_PROBLEM REQUIREMENTS_
Your task is to return, exactly, the run of lines starting at the line holding "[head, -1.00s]" and ending at the line holding "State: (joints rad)", both ends included and no other lines.

_DATA_
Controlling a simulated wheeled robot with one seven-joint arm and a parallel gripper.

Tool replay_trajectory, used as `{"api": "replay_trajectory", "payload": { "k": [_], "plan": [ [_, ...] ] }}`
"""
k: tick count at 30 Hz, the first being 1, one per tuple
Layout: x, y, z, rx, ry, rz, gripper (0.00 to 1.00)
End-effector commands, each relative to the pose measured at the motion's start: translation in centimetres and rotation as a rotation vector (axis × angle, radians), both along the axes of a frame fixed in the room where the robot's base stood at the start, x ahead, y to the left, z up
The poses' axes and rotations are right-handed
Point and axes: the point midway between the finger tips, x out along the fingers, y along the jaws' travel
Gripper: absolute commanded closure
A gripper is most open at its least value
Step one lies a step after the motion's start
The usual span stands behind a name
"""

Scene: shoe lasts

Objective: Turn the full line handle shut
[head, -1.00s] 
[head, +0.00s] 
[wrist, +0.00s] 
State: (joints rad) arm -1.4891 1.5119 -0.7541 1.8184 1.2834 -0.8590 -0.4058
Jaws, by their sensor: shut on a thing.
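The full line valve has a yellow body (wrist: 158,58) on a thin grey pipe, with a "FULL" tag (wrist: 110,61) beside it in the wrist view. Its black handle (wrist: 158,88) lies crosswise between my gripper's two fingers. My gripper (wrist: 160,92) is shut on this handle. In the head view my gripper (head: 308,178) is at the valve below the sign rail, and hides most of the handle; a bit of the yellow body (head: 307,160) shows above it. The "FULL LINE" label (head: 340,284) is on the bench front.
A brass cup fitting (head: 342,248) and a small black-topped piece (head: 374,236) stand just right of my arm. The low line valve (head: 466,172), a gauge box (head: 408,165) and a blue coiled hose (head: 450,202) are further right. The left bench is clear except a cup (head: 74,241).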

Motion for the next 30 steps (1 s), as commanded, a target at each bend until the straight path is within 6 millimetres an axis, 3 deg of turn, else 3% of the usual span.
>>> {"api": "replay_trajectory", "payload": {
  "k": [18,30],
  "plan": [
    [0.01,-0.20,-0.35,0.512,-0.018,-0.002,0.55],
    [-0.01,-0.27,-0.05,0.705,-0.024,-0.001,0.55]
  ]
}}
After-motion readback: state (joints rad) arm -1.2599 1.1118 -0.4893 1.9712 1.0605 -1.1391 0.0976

_WRITTEN RESPONSE_
[head, -1.00s] 
[head, +0.00s] 
[wrist, +0.00s] 
State: (joints rad) arm -1.4891 1.5119 -0.7541 1.8184 1.2834 -0.8590 -0.4058

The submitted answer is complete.